Brent Slides Below $100 as Iran Deal Hopes Stir Volatility Despite US Stock Draw

    by VT Markets
    /
    May 26, 2026

    Brent crude has swung with Iran conflict headlines as hopes of a deal to end the war pushed prices back below $100 a barrel. Brent ended last week at $103.54/bbl and traded at $97.87/bbl, a drop of 5.48% from Friday’s close, while earlier it touched $96.02 before reports that US and Israeli jets carried out new strikes in southern Iran on missile launch sites and mine-laying boats.

    Over the week, Brent fell 5.24% to $103.54/bbl, while WTI slid 8.37% to $96.60/bbl. The move in crude coincided with easing stagflation fears and softer inflation expectations, as markets priced in a possible reopening of the Strait of Hormuz in the coming weeks, which supported bonds and equities on both sides of the Atlantic.

    Brent Volatility Driven By Geopolitical Risk Premium

    We have seen Brent crude fall sharply as diplomatic headlines suggest a potential deal in the Iran conflict could be near. This whipsaw action, taking prices from over $103 down below $98, is a clear sign that geopolitical risk premium is driving the market. The coming weeks will likely see this volatility continue as negotiations ebb and flow.
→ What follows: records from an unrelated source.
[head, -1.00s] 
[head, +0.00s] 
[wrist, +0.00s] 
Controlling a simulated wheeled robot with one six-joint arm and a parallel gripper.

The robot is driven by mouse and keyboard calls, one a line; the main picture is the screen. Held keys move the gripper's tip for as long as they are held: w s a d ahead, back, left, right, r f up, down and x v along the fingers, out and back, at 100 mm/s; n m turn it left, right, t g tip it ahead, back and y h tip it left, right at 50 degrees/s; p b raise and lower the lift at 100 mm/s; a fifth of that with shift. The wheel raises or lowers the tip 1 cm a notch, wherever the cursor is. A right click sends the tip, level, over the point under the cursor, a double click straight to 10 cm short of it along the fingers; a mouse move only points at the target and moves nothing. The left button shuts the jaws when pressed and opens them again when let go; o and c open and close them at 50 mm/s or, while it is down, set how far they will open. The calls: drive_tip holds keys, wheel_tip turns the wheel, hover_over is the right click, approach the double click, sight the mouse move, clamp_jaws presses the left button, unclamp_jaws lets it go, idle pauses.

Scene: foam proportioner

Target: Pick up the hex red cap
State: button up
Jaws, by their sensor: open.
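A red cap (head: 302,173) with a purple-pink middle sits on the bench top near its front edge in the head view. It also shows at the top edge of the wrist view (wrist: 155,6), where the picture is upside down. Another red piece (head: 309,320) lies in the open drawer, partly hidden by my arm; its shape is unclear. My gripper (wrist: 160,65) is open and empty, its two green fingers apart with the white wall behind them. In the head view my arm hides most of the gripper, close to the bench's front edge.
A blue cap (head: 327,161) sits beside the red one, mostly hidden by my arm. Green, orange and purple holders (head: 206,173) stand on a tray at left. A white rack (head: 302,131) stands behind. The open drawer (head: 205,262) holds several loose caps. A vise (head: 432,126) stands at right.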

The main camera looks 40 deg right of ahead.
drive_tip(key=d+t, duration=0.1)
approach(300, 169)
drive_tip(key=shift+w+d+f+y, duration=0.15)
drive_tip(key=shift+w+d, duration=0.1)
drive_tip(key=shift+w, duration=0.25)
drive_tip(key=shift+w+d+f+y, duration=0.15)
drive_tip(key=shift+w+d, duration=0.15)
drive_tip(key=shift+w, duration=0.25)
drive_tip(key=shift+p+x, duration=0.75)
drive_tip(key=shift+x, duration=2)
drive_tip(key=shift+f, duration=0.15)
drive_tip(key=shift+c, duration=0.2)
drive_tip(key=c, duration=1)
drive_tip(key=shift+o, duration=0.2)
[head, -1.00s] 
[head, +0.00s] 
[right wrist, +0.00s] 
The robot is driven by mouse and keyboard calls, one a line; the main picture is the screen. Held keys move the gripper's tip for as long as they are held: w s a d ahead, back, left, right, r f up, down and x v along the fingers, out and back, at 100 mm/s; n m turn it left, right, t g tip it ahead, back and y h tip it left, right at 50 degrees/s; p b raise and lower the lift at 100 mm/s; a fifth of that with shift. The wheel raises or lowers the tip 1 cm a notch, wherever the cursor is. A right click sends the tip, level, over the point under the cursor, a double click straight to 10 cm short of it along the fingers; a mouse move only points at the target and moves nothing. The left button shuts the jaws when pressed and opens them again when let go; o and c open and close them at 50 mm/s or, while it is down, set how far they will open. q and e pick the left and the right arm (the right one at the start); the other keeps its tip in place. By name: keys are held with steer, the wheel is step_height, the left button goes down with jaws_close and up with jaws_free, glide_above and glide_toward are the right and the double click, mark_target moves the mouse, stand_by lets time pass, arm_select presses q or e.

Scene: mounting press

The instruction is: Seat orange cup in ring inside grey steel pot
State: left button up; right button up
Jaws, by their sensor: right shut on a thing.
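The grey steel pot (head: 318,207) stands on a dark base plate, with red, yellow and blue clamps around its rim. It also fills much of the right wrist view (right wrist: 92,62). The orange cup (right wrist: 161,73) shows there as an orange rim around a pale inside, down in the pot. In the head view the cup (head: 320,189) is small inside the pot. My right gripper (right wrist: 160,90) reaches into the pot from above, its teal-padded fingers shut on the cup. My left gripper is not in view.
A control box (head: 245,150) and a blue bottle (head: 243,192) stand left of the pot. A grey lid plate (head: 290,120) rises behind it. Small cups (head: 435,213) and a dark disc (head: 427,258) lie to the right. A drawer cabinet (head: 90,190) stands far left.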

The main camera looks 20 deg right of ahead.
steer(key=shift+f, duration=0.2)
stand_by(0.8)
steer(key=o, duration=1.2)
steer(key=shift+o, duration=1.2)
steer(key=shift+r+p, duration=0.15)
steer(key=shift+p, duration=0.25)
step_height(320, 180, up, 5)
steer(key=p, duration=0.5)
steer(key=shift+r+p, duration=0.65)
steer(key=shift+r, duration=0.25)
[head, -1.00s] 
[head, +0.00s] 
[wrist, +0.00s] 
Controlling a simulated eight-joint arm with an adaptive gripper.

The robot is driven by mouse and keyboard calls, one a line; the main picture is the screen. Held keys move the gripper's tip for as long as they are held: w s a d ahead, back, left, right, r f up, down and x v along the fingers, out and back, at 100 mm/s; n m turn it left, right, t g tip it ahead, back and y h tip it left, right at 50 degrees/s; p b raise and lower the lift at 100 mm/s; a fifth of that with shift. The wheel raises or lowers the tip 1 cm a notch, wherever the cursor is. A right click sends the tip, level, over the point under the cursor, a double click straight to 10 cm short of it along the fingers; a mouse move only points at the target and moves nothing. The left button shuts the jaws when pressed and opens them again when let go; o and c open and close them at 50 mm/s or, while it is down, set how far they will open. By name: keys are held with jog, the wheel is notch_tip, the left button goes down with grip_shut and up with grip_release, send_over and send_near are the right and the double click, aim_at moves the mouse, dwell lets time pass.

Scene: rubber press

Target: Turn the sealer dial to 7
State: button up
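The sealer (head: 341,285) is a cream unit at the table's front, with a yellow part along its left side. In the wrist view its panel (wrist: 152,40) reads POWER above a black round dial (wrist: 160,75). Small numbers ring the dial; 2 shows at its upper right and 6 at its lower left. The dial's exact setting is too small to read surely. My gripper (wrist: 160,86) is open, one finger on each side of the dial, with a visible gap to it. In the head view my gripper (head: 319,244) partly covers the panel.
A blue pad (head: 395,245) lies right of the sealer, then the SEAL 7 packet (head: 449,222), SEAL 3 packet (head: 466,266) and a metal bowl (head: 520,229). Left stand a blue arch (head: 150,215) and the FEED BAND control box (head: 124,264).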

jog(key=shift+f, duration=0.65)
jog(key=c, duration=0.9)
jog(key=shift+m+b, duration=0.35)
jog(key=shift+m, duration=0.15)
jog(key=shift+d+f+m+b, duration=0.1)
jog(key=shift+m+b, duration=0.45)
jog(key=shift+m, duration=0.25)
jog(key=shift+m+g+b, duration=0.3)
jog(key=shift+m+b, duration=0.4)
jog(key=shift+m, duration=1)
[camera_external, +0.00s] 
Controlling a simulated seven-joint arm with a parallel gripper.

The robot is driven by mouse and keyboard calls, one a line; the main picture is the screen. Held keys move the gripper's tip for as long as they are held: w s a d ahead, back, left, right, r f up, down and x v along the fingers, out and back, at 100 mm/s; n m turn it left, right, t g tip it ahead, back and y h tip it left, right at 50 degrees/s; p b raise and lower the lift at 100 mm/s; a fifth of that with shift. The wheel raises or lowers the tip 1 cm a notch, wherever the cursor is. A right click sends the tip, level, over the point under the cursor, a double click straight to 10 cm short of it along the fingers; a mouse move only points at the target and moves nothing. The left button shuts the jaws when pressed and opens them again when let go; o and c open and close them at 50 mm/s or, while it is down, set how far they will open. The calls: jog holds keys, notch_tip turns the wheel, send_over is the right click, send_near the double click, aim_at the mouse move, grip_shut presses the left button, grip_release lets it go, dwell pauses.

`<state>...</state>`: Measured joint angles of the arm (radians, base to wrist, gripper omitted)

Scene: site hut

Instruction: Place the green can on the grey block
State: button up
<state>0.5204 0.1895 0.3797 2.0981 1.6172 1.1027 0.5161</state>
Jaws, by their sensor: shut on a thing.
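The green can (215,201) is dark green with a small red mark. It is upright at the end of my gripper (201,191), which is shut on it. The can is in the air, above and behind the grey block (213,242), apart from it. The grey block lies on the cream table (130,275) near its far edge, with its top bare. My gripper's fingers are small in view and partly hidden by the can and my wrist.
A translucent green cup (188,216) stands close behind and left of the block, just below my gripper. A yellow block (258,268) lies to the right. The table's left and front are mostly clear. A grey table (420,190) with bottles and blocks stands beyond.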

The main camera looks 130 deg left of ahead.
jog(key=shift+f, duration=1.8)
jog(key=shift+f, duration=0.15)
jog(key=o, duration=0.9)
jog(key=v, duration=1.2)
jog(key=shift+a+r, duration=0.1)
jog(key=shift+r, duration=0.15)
    This bearish sentiment from peace talks, however, is being met with bullish fundamental data. The latest EIA report showed a surprise U.S. crude inventory draw of 2.1 million barrels last week, against expectations of a build, suggesting underlying demand remains robust. This fundamental tightness creates a floor for prices and a tense tug-of-war against the geopolitical headlines.

    Trading Strategies Amid Uncertainty And Volatility

    The options market is pricing in these sharp swings, with the CBOE Crude Oil Volatility Index (OVX) hovering around 42, well above its long-term average. This elevated implied volatility tells us that traders are braced for a significant price move. We believe this environment is less about picking a direction and more about positioning for the volatility itself.

    Given this, we think traders should consider strategies that profit from large price movements, regardless of direction. Buying straddles or strangles on July contracts allows a position to benefit from a price spike if talks collapse or a price collapse if a deal is signed. This directly plays the high level of uncertainty priced into the market.

    For those who want to express a directional view but with limited risk, we see merit in using vertical spreads. A bull call spread can capture upside from any renewed conflict, while a bear put spread can profit from a confirmed peace deal. These strategies offer a defined risk-reward profile, which is prudent when headlines can turn the market on a dime.

    We are also paying close attention to the calendar, with diplomatic meetings reportedly scheduled for early June. This makes selling weekly options against longer-dated positions an attractive strategy to collect the high premium from near-term uncertainty. The goal is to let time decay work in our favor while waiting for a clearer picture to emerge.